Au XVIIIème siècle, des castrats ont intenté des procès à l’église catholique pour avoir le droit de se marier, la gentrification n’a de nouveau que le nom, les extensions chaotiques des villes, la chasse aux artistes, la place de la nature dans la cité, les crapuleries des notables, la détestation des étrangers et les violences sexuelles ne sont pas des questions nouvelles que nous aurions à traiter, comme autant d’étapes d’une humanité en route vers un futur fixé d’avance.

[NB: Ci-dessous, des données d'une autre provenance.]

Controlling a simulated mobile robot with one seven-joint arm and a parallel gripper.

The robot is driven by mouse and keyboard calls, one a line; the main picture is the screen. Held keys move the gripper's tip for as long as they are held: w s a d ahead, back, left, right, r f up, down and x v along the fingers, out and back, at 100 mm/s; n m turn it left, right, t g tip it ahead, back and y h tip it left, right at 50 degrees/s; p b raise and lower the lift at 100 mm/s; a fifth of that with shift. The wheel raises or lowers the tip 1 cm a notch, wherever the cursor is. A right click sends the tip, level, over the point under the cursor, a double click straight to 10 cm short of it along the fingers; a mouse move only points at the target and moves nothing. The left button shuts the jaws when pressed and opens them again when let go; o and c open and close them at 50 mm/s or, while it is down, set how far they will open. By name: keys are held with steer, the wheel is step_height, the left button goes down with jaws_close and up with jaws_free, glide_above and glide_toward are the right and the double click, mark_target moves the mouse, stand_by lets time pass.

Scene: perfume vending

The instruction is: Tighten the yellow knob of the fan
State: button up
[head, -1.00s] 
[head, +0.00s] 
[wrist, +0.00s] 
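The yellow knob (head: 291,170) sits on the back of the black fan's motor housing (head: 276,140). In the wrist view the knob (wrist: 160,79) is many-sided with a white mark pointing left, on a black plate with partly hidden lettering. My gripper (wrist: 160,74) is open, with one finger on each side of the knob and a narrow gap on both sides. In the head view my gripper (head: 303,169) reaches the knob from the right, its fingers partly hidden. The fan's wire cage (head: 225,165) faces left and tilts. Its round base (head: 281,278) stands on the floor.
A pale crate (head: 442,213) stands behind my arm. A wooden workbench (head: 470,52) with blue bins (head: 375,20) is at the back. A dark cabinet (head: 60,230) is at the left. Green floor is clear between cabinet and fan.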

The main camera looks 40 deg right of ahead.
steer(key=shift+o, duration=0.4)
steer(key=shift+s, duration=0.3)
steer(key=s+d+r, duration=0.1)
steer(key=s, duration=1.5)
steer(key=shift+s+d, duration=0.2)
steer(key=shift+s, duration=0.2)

Charles-Henri LavielleToulouse Noir
« Toulouse Noir » feuillette à travers ses pages des destins interrompus, des avenirs fauchés en plein vol. Il y a Armand qui étudiait la botanique et qui erre maintenant dans le jardin des Plantes ou sur la L9. Il y a Yasmina qui « n’a qu’une licence en droit » et se fait embaucher dans un sex-shop supermarché à Blagnac. Chacun d’eux a ses cicatrices, forcément douloureuses.
Et la noirceur n’exclut pas la violence : celle d’Airbncul, « nouveau marché du proxénétisme en ligne » le long du canal, celle de Daniel victime de notables magouilleurs qui nous rappelle que la vengeance est un plat qui se mange froid rue de la Colombette ou ailleurs, ou encore celle d’une meute de femmes au sein de laquelle une « meuf enragée » laissera un cadavre à la Garonnette.
Chère fiction
Évidemment « toute ressemblance avec des faits réels ou des personnages ayant existé », etc… La fiction a cela de beau qu’elle laisse toute liberté dans le récit. À l’image de celui de cette metteure en scène du Pavillon Mazar, éphémère résidence culturelle, qui habille la mairie pour l’hiver lors d’une interview vérité.

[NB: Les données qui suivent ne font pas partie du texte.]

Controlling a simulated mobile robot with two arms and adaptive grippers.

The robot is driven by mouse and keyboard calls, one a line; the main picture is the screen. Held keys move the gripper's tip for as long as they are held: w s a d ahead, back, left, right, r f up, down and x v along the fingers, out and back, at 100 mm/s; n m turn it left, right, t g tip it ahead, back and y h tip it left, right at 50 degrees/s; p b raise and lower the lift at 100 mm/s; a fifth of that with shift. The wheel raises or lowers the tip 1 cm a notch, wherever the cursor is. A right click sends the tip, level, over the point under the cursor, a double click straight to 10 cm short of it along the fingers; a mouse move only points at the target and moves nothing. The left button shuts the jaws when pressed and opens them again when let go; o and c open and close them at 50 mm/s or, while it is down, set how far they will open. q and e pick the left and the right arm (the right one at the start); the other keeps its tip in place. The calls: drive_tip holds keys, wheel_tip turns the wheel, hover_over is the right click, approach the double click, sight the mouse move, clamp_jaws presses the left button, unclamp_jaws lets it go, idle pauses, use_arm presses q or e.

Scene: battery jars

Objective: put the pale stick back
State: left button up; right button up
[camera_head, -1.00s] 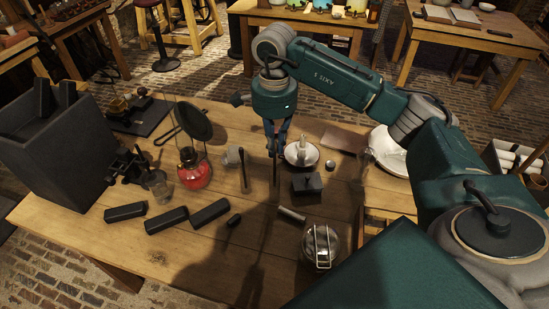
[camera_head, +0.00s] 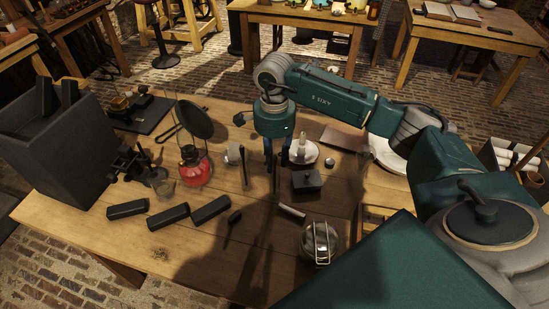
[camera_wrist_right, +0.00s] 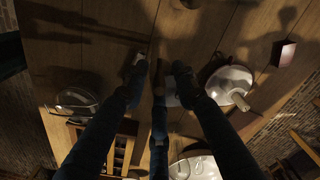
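A short pale stick (camera_head: 292,211) lies on the wooden table (camera_head: 185,245), between a glass jar with a wire clasp (camera_head: 321,243) and a small black box (camera_head: 307,182). My right gripper (camera_head: 277,157) points down above the table, left of the candle dish (camera_head: 302,155). Its fingers are spread; they also show apart in the wrist view (camera_wrist_right: 162,70). A thin dark upright stick (camera_head: 276,182) shows just below the fingers; I cannot tell whether it touches them. My left gripper is not in view.
A red lantern (camera_head: 194,170), another thin upright stick (camera_head: 244,168) and several black bars (camera_head: 168,217) stand or lie to the left. A large dark bin (camera_head: 60,160) is at far left. A white plate (camera_head: 388,150) is at right. The front left of the table is clear.

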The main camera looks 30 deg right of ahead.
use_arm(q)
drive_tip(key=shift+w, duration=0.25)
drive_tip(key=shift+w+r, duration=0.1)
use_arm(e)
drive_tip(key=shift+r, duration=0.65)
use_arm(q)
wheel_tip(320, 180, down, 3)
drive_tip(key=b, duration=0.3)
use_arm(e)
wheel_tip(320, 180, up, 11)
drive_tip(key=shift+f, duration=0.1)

La ville de Toulouse n’a jamais aimé ses artistes – ou alors quand ils ont fait la fortune d’autres villes : regardez La Rosière ou Maguy Marin, ils ont fait la fortune de Nantes ou de Lyon avant d’être réinvités à Toulouse pour faire beaucoup moins bien.
Sarah Grall"L'ours caillassé"-"Toulouse Noir"
La richesse de « Toulouse Noir » réside enfin dans la diversité de ses auteurs (et donc des styles). Charles-Henri Lavielle qui a donné naissance à ce recueil n’a qu’un seul regret. Il porte sur les quartiers populaires. « J’ai cherché et demandé à des personnes susceptibles d’écrire sur ces quartiers de le faire. Aucune d’elles ne l’a souhaité ou ne s’y est sentie autorisée. Je ne peux que le regretter et m’en vouloir de ne pas avoir assez insisté ». Peut-être une piste pour un tome 2 ?
"Toulouse Noir" présenté par Charles-Henri Lavielle, Asphalte.